Everything from the first line down to the line containing "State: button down" should be reproduced exactly; please include nothing else.

SOURCE DATA

■ ■ ■ ■ ■ ■ ■

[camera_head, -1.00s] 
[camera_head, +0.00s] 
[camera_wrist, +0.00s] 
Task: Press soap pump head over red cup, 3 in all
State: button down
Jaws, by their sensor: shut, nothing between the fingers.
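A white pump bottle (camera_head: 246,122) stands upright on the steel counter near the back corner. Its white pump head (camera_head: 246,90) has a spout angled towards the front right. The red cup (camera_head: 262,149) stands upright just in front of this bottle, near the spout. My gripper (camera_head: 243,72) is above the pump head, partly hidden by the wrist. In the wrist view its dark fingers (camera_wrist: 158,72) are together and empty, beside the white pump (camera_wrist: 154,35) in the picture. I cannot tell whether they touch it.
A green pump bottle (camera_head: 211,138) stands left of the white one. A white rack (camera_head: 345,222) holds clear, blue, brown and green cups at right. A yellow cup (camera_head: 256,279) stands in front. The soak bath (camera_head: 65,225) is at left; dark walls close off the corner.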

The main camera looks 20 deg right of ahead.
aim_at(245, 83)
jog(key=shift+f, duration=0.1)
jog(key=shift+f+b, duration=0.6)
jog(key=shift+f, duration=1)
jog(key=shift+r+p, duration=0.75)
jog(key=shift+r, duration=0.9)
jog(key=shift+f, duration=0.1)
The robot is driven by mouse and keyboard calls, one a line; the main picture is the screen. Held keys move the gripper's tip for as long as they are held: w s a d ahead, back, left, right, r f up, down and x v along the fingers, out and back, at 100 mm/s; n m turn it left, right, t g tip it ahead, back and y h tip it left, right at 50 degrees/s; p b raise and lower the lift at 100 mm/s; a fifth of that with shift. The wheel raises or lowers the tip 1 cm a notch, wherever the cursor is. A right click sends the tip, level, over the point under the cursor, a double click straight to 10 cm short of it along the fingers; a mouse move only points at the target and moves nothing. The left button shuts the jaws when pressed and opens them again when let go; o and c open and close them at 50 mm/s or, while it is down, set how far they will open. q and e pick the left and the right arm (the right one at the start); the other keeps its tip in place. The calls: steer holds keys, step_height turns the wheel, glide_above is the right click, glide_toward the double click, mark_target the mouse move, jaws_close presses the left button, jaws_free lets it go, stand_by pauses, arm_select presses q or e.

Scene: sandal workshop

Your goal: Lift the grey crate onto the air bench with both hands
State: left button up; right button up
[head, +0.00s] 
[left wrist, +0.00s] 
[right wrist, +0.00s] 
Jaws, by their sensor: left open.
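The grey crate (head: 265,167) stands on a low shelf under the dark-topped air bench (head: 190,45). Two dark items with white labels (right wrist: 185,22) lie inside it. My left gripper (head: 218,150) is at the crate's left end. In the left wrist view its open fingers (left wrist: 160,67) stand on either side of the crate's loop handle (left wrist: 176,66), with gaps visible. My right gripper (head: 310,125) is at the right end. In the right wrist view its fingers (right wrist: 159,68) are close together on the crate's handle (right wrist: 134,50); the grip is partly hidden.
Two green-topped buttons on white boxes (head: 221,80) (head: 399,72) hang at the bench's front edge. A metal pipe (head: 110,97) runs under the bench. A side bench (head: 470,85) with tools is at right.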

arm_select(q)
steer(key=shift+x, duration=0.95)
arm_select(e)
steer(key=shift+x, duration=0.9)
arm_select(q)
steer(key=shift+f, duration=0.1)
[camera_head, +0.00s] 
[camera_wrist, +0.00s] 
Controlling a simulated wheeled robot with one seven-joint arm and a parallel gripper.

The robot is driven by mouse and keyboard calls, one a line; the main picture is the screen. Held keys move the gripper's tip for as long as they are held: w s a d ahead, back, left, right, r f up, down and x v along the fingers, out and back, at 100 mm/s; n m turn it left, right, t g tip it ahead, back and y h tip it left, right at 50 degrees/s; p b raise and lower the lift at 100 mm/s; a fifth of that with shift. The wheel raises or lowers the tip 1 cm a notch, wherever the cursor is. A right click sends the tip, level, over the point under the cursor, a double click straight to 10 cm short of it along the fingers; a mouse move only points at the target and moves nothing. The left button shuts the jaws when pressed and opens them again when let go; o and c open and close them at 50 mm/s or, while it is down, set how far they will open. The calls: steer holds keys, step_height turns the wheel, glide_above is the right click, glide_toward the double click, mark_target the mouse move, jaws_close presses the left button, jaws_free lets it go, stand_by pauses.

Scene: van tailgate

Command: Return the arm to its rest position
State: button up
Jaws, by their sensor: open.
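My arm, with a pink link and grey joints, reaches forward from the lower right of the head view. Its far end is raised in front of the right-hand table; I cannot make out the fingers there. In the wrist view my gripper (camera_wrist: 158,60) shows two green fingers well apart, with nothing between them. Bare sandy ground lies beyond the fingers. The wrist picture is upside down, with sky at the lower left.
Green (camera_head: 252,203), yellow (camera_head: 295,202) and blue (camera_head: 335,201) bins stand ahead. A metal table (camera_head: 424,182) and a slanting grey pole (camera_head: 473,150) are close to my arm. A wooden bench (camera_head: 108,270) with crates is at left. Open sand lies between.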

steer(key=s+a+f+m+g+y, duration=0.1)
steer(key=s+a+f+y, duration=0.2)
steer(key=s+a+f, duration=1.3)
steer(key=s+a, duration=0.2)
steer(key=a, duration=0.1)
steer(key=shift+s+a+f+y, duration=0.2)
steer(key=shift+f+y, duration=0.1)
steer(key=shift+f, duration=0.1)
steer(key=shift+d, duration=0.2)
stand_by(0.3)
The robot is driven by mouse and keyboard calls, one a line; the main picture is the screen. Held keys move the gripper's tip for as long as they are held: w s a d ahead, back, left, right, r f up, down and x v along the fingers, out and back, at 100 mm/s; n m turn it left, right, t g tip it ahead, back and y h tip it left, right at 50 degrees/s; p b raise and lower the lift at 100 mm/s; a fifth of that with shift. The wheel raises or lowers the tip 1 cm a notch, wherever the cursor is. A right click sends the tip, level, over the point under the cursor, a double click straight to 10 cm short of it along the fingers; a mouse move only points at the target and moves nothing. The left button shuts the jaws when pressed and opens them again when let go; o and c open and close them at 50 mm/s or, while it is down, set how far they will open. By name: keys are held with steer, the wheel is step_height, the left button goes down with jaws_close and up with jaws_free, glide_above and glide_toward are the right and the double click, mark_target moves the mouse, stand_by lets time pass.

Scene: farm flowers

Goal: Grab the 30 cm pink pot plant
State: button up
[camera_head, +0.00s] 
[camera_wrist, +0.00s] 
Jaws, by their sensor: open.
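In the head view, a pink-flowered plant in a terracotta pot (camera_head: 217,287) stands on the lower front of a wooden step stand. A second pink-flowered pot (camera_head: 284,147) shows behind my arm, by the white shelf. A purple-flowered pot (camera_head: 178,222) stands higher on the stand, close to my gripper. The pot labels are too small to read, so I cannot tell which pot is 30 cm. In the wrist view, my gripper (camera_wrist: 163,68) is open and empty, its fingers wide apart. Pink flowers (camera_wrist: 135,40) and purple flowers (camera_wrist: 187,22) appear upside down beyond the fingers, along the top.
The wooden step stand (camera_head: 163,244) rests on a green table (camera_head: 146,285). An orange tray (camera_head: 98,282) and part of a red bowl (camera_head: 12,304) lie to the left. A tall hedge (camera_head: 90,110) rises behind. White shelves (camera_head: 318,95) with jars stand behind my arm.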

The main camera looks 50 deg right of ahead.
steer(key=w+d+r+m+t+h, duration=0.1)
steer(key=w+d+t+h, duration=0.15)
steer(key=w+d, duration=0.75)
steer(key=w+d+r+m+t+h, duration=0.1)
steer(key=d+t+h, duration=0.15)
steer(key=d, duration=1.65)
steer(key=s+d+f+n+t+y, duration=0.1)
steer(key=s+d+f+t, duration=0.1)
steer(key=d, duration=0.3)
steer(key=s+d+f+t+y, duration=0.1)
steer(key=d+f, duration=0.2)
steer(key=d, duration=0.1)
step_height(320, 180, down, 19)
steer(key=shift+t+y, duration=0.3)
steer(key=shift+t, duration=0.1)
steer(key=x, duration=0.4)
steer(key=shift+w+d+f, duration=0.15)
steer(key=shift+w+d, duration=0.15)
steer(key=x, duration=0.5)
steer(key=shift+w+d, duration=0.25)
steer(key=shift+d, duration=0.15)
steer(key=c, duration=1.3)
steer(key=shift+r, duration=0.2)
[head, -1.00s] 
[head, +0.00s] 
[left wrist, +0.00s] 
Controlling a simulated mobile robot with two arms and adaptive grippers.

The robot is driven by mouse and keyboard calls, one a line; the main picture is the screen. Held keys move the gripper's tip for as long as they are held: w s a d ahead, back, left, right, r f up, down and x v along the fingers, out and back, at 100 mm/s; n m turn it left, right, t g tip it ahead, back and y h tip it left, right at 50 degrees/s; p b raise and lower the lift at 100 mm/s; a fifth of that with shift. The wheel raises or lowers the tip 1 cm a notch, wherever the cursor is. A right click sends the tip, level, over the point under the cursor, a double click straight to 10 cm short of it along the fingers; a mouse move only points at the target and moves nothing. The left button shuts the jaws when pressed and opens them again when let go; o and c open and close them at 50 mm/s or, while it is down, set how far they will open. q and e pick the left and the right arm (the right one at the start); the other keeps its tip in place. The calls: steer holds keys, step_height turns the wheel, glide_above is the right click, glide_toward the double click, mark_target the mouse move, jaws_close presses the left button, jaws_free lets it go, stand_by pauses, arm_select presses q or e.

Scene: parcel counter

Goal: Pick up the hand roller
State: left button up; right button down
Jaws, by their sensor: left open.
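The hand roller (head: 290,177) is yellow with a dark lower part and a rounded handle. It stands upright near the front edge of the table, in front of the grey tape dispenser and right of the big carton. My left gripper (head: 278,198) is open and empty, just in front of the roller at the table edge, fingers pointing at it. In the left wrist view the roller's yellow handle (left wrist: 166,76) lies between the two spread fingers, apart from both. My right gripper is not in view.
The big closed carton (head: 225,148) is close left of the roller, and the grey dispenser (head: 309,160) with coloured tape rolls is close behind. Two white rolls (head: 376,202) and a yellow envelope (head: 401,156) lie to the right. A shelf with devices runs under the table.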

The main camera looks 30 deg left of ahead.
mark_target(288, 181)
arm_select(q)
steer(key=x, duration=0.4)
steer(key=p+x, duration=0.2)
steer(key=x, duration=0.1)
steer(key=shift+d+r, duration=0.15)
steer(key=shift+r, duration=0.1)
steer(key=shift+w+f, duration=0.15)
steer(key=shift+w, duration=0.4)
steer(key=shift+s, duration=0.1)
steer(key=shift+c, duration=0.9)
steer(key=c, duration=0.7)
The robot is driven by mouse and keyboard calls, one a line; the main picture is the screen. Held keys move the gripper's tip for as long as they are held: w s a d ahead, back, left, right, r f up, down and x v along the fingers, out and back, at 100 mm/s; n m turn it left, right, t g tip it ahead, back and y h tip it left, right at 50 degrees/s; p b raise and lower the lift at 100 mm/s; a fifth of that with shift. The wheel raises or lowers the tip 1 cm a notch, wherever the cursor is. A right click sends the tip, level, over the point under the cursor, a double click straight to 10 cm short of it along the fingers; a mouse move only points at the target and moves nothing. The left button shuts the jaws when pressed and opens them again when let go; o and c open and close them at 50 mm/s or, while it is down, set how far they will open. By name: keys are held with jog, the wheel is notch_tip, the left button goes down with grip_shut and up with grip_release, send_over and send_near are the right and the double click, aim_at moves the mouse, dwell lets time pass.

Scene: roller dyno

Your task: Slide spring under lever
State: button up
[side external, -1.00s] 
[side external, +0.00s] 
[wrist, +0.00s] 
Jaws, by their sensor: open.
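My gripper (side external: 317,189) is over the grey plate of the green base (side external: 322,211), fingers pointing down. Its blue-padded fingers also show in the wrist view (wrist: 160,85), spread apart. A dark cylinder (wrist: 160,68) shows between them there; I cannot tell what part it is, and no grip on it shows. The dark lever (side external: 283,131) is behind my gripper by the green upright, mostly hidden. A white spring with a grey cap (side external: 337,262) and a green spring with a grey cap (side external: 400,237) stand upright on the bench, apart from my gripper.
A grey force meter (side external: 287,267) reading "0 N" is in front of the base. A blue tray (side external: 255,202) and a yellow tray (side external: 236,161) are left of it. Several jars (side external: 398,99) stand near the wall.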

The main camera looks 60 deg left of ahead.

■ ■ ■ ■ ■ ■ ■

EXPECTED OUTPUT
[camera_head, -1.00s] 
[camera_head, +0.00s] 
[camera_wrist, +0.00s] 
Task: Press soap pump head over red cup, 3 in all
State: button down

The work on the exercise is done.